Seminole County Possession of Drug Paraphernalia Penalties
A conviction for a possession of drug paraphernalia can result in many different penalties. It is important for you to know what penalties you may be facing for a drug paraphernalia charge. Possession of Drug Paraphernalia is a first-degree misdemeanor punishable by a maximum of 1 year in jail and/or 1 year on probation and/or a $1,000 fine. Some other penalities for a drug paraphernalia conviction may include:
- Time in Jail
- Drug Counseling
- Random Drug Testing
- Community Service
- Cost of Investigation
- Cost of Prosecution
- Court Costs
Seminole County Possession Of Drug Paraphernalia Pretrial Diversion Program
This is a deferred prosecution program for possession of drug paraphernalia charges and for selected individuals. This program is offered by the Office of the State Attorney and supervised by Seminole County Community Corrections. Successful completion of the Seminole County Misdemeanor Pretrial Diversion Program will result in the dismissal of your possession of drug paraphernalia charge(s) by the Office of the State Attorney.
- You must have no prior sentence, conviction or dismissal for a similar charge, no prior felony convictions, no prior convictions for charges ineligible for diversion, and no prior adult diversion/deferred prosecution programs.
- You must be a legal resident of the United States.
- You must have no more than one prior misdemeanor conviction.
- Your charge(s) must have no more than $1,000 in restitution.
- You must be approved by the Office of the State Attorney.

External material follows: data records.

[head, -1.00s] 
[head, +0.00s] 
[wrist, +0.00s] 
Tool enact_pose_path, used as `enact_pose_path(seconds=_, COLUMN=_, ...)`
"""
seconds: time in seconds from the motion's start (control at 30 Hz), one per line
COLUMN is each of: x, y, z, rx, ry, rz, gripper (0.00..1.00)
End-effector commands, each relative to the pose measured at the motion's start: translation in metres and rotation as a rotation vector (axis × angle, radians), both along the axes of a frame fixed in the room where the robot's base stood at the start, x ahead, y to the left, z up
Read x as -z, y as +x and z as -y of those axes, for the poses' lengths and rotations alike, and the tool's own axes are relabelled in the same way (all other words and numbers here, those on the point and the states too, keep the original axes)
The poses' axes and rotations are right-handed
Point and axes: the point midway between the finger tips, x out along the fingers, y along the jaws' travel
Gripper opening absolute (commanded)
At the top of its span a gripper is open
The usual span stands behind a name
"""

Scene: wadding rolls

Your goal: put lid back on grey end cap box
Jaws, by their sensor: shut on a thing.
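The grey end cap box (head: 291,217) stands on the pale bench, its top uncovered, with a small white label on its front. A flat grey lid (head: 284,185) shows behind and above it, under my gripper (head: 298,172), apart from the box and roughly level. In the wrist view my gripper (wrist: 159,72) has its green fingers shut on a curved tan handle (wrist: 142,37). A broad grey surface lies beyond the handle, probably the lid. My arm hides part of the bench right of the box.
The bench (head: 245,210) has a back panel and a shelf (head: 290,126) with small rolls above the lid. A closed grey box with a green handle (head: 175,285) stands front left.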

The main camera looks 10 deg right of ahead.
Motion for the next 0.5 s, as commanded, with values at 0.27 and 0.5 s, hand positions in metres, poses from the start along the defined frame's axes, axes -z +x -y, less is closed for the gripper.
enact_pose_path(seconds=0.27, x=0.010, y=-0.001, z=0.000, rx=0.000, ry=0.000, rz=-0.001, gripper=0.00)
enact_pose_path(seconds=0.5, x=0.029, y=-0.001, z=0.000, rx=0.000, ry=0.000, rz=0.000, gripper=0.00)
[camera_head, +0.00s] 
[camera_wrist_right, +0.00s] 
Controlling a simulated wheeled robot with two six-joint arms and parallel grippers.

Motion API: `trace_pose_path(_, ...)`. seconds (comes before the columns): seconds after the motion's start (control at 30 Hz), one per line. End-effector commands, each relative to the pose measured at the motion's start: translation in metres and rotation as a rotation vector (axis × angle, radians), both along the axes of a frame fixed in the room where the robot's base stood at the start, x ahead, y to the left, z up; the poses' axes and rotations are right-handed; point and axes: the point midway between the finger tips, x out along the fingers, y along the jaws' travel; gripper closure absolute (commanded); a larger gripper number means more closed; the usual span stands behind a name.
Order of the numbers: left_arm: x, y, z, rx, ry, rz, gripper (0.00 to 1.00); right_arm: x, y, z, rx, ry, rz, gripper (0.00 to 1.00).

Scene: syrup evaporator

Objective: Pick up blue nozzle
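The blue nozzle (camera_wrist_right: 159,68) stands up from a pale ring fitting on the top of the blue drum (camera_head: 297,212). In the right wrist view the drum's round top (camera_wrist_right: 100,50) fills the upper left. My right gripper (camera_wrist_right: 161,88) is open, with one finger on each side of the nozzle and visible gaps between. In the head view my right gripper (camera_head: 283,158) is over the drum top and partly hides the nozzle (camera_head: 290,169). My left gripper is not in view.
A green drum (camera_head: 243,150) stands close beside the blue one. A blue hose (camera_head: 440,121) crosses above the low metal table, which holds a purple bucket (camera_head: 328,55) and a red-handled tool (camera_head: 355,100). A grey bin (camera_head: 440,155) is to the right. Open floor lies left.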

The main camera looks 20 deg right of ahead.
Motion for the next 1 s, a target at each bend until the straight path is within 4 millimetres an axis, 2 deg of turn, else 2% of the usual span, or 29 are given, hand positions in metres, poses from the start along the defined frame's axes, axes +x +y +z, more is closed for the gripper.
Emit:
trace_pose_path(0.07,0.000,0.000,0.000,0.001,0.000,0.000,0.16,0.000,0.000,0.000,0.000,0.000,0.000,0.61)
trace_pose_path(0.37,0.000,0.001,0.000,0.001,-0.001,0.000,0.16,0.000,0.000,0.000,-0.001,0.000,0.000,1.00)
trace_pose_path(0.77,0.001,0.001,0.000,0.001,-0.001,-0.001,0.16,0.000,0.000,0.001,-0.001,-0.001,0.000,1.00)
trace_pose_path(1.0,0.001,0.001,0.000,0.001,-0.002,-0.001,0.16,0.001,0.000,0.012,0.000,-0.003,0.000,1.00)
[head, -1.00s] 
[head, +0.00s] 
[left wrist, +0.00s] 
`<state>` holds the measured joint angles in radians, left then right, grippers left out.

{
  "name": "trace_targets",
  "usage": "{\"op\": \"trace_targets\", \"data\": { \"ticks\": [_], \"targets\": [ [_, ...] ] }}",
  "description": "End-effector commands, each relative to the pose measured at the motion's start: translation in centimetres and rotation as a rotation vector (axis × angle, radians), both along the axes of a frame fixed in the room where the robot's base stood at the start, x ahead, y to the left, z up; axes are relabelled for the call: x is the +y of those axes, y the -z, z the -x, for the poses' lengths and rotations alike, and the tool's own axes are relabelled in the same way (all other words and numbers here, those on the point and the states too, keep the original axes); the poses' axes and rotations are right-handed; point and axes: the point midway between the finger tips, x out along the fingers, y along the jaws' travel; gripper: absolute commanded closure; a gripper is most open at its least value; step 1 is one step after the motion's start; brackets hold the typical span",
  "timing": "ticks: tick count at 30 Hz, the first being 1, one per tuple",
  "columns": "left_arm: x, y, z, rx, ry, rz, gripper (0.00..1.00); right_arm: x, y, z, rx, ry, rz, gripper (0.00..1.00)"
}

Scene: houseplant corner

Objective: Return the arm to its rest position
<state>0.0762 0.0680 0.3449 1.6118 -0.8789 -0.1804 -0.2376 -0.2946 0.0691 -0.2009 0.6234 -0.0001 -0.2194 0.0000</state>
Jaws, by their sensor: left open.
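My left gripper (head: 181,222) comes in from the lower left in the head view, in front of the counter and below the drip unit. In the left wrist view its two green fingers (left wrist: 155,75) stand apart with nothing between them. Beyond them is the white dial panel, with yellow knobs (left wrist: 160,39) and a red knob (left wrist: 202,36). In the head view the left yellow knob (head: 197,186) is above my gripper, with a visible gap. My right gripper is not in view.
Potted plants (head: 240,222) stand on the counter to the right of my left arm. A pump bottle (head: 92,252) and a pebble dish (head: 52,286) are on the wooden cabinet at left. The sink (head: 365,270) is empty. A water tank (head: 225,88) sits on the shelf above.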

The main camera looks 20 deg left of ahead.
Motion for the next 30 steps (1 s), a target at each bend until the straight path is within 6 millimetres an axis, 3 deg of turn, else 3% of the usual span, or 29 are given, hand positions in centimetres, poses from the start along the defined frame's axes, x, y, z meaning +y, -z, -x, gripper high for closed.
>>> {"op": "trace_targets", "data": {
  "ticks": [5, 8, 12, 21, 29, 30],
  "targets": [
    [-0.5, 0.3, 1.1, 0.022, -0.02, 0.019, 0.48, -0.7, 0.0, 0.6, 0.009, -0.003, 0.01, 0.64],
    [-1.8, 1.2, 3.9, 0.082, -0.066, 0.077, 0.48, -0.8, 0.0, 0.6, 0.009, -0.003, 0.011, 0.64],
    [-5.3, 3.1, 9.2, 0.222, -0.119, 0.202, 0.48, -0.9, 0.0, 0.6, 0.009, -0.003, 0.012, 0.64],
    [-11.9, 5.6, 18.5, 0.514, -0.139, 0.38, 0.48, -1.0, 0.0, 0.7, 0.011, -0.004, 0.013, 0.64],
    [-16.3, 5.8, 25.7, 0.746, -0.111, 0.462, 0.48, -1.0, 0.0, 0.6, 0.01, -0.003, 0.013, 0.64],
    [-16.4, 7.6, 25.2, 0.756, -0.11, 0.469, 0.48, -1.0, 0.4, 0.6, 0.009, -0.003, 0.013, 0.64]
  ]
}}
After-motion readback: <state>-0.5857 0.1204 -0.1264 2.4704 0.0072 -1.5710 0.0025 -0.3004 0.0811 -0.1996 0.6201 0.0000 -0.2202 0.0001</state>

- Program length is 12 months
- Program cost is $600
- Program intake fee is an additional $20
- Program drug testing fee is an additional $17
- Program phone reporting fee is an additional $6-$7 per month
- Program Office of the State Attorney fee is an additional $100
- You must perform a minimum of 40 hours of alternative community work service
- You must obtain a substance abuse evaluation and complete any recommended treatment.
- Participate in random observed urine screens.
- You are responsible for any additional costs for classes and evaluations.
*Program fees and costs are subject to chenge without notice.